正極活物質としては、リチウムと遷移金属との複合酸化物{遷移金属元素が1種である複合酸化物(LiCoO2、LiNiO2、LiAlMnO4、LiMnO2及びLiMn2O4等)、遷移金属元素が2種である複合酸化物(例えばLiFeMnO4、LiNi1-xCoxO2、LiMn1-yCoyO2、LiNi1/3Co1/3Al1/3O2及びLiNi0.8Co0.15Al0.05O2)及び遷移金属元素が3種類以上である複合酸化物[例えばLiMaM'bM”cO2(M、M'及びM”はそれぞれ異なる遷移金属元素であり、a+b+c=1を満たす。例えばLiNi1/3Mn1/3Co1/3O2)等]等}、リチウム含有遷移金属リン酸塩(例えばLiFePO4、LiCoPO4、LiMnPO4及びLiNiPO4)、遷移金属酸化物(例えばMnO2及びV2O5)、遷移金属硫化物(例えばMoS2 及びTiS2)及び導電性高分子(例えばポリアニリン、ポリピロール、ポリチオフェン、ポリアセチレン及びポリ-p-フェニレン及びポリビニルカルバゾール)等が挙げられ、2種以上を併用しても良い。
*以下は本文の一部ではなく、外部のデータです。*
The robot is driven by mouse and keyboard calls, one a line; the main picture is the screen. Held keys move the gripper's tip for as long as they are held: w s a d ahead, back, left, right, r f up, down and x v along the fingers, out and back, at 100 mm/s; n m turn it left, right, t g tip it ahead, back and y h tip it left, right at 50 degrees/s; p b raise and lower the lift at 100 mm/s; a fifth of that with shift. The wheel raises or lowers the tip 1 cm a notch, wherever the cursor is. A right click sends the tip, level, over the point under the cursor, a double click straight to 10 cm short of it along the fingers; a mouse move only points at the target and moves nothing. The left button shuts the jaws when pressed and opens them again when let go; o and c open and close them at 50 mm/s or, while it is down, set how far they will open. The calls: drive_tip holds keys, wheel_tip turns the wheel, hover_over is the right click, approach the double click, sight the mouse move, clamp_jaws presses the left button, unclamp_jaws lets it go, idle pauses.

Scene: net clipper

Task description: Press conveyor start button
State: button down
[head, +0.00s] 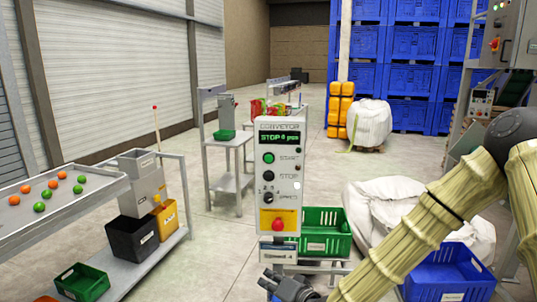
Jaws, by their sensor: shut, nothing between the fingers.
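The conveyor control box (279,190) stands upright in the middle of the head view, with a display that reads STOP and something small after it. The green start button (268,158) is on its upper left, beside the START label. A dark stop button (268,176) sits below it, then a speed knob (268,198) and a red emergency button (278,224) on a yellow plate. My gripper (285,285) is at the bottom of the view, below the box and apart from the start button. It is shut and empty, and its tips are hard to make out.
A metal sorting table (80,208) with green and orange balls is on the left. A green crate (325,230) stands just right of the box, and a blue crate (445,275) is at lower right. White sacks (375,205) lie behind my arm. Bare floor lies left of the box.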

なお、リチウム含有遷移金属リン酸塩は、遷移金属サイトの一部を他の遷移金属で置換したものであっても良い。
【0026】
本実施形態では、正極活物質は、導電助剤及び被覆樹脂で被覆された被覆正極活物質である。
正極活物質の周囲が被覆樹脂で被覆されていると、電極の体積変化が緩和され、電極の膨張を抑制することができる。
【0027】
導電助剤としては、金属系導電助剤[アルミニウム、ステンレス(SUS)、銀、金、銅及びチタン等]、炭素系導電助剤[グラファイト及びカーボンブラック(アセチレンブラック、ケッチェンブラック、ファーネスブラック、チャンネルブラック及びサーマルランプブラック等)等]、及びこれらの混合物等が挙げられる。
これらの導電助剤は1種単独で用いられても良いし、2種以上併用しても良い。また、これらの合金又は金属酸化物として用いられても良い。
【0028】
なかでも、電気的安定性の観点から、より好ましくはアルミニウム、ステンレス、銀、金、銅、チタン、炭素系導電助剤及びこれらの混合物であり、更に好ましくは銀、金、アルミニウム、ステンレス及び炭素系導電助剤であり、特に好ましくは炭素系導電助剤である。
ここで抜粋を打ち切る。